• _Exercise prompt_: Images are not part of the copy; write out the rest of the data exactly as given.

• • • •

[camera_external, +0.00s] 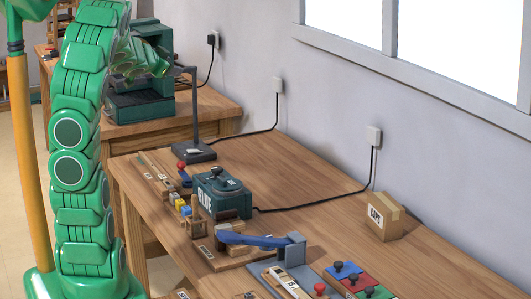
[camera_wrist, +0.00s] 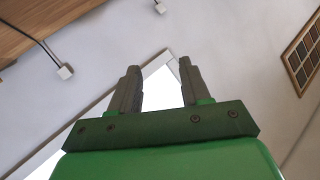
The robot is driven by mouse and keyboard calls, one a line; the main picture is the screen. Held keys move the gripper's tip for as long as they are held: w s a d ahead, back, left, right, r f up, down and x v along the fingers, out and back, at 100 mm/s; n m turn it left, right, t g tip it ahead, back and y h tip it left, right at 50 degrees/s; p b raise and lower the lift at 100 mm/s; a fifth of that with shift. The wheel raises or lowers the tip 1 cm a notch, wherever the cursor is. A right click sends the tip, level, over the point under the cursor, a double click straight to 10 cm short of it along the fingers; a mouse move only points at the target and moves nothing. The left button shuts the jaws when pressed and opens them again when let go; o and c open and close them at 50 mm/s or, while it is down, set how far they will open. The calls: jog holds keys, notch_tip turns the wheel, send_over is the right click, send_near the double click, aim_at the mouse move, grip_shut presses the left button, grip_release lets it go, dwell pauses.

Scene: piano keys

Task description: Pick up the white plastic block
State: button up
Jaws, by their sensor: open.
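My gripper (camera_wrist: 159,78) shows in the wrist view with its two dark fingers apart and nothing between them. Behind the fingers are only the pale wall and a bright window. In the external view my green arm stands at the left and bends over at its top, and I cannot make out the fingers there. A small pale block (camera_external: 173,198) sits in a short row with a blue block (camera_external: 180,204) and a yellow block (camera_external: 186,211) on the wooden bench (camera_external: 300,185). It may be the white plastic block, but it is too small to be sure. My gripper is well away from it.
A teal box marked GLUE (camera_external: 217,196) stands beside the row, with a wooden stand and blue lever (camera_external: 250,240) in front. A dark lamp-like stand (camera_external: 198,152) is behind. A cardboard box (camera_external: 383,217) stands by the wall. The bench's middle is clear except for cables.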

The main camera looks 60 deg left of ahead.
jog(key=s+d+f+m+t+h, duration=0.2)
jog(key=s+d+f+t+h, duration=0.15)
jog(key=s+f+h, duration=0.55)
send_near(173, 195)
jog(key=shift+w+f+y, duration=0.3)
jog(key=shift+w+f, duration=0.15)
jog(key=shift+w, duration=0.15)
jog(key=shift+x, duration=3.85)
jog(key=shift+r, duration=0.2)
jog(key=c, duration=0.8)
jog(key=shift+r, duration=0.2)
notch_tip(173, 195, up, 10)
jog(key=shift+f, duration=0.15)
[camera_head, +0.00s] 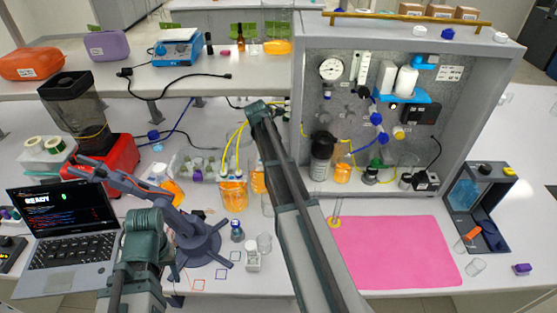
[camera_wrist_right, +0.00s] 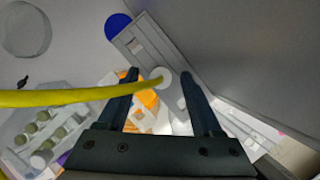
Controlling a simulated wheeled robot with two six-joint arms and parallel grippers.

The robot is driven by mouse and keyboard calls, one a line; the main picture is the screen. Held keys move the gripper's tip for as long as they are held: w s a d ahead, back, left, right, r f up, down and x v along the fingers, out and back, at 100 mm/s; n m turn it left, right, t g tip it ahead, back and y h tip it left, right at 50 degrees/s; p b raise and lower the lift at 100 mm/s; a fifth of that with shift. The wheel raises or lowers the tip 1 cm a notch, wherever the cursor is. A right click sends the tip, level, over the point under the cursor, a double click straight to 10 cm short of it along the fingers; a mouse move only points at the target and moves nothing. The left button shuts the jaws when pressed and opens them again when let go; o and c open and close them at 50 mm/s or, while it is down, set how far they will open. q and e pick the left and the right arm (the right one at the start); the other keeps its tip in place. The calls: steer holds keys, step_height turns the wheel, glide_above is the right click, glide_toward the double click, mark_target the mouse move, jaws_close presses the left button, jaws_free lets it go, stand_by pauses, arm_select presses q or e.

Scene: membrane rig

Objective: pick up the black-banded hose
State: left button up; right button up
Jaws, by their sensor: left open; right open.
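In the right wrist view, a yellow hose (camera_wrist_right: 60,96) runs in from the left, crosses one finger, and reaches a pale round piece (camera_wrist_right: 163,77) between the fingertips. I cannot make out a black band on it. My right gripper (camera_wrist_right: 158,80) is open around that spot, not closed on anything. In the head view, yellow hoses (camera_head: 228,150) curve above a beaker of orange liquid (camera_head: 233,196); the right arm's end hides what lies behind it. My left gripper (camera_head: 142,225) is low at the left, away from the hoses; its fingers are hard to make out.
A grey instrument cabinet (camera_head: 455,130) stands to the right of my right arm. A pink mat (camera_head: 395,252) lies in front of it. A laptop (camera_head: 62,235) and a small dark bench arm (camera_head: 200,245) crowd the left. Small vials and glassware stand near the front edge.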

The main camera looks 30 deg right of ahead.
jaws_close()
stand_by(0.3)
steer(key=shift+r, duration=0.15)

• • • •

• _Task output_:
[camera_external, +0.00s] 
[camera_wrist, +0.00s] 
The robot is driven by mouse and keyboard calls, one a line; the main picture is the screen. Held keys move the gripper's tip for as long as they are held: w s a d ahead, back, left, right, r f up, down and x v along the fingers, out and back, at 100 mm/s; n m turn it left, right, t g tip it ahead, back and y h tip it left, right at 50 degrees/s; p b raise and lower the lift at 100 mm/s; a fifth of that with shift. The wheel raises or lowers the tip 1 cm a notch, wherever the cursor is. A right click sends the tip, level, over the point under the cursor, a double click straight to 10 cm short of it along the fingers; a mouse move only points at the target and moves nothing. The left button shuts the jaws when pressed and opens them again when let go; o and c open and close them at 50 mm/s or, while it is down, set how far they will open. The calls: jog holds keys, notch_tip turns the wheel, send_over is the right click, send_near the double click, aim_at the mouse move, grip_shut presses the left button, grip_release lets it go, dwell pauses.

Scene: piano keys

Task description: Pick up the white plastic block
State: button up
Jaws, by their sensor: open.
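My gripper (camera_wrist: 159,78) shows in the wrist view with its two dark fingers apart and nothing between them. Behind the fingers are only the pale wall and a bright window. In the external view my green arm stands at the left and bends over at its top, and I cannot make out the fingers there. A small pale block (camera_external: 173,198) sits in a short row with a blue block (camera_external: 180,204) and a yellow block (camera_external: 186,211) on the wooden bench (camera_external: 300,185). It may be the white plastic block, but it is too small to be sure. My gripper is well away from it.
A teal box marked GLUE (camera_external: 217,196) stands beside the row, with a wooden stand and blue lever (camera_external: 250,240) in front. A dark lamp-like stand (camera_external: 198,152) is behind. A cardboard box (camera_external: 383,217) stands by the wall. The bench's middle is clear except for cables.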

The main camera looks 60 deg left of ahead.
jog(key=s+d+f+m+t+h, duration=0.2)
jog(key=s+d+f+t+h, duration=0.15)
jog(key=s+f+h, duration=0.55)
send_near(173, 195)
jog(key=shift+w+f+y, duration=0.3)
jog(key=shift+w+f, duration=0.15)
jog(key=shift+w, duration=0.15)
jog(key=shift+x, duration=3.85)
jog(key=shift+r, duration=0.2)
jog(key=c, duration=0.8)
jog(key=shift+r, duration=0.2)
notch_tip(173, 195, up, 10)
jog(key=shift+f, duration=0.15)
[camera_head, +0.00s] 
[camera_wrist_right, +0.00s] 
Controlling a simulated wheeled robot with two six-joint arms and parallel grippers.

The robot is driven by mouse and keyboard calls, one a line; the main picture is the screen. Held keys move the gripper's tip for as long as they are held: w s a d ahead, back, left, right, r f up, down and x v along the fingers, out and back, at 100 mm/s; n m turn it left, right, t g tip it ahead, back and y h tip it left, right at 50 degrees/s; p b raise and lower the lift at 100 mm/s; a fifth of that with shift. The wheel raises or lowers the tip 1 cm a notch, wherever the cursor is. A right click sends the tip, level, over the point under the cursor, a double click straight to 10 cm short of it along the fingers; a mouse move only points at the target and moves nothing. The left button shuts the jaws when pressed and opens them again when let go; o and c open and close them at 50 mm/s or, while it is down, set how far they will open. q and e pick the left and the right arm (the right one at the start); the other keeps its tip in place. The calls: steer holds keys, step_height turns the wheel, glide_above is the right click, glide_toward the double click, mark_target the mouse move, jaws_close presses the left button, jaws_free lets it go, stand_by pauses, arm_select presses q or e.

Scene: membrane rig

Objective: pick up the black-banded hose
State: left button up; right button up
Jaws, by their sensor: left open; right open.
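In the right wrist view, a yellow hose (camera_wrist_right: 60,96) runs in from the left, crosses one finger, and reaches a pale round piece (camera_wrist_right: 163,77) between the fingertips. I cannot make out a black band on it. My right gripper (camera_wrist_right: 158,80) is open around that spot, not closed on anything. In the head view, yellow hoses (camera_head: 228,150) curve above a beaker of orange liquid (camera_head: 233,196); the right arm's end hides what lies behind it. My left gripper (camera_head: 142,225) is low at the left, away from the hoses; its fingers are hard to make out.
A grey instrument cabinet (camera_head: 455,130) stands to the right of my right arm. A pink mat (camera_head: 395,252) lies in front of it. A laptop (camera_head: 62,235) and a small dark bench arm (camera_head: 200,245) crowd the left. Small vials and glassware stand near the front edge.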

The main camera looks 30 deg right of ahead.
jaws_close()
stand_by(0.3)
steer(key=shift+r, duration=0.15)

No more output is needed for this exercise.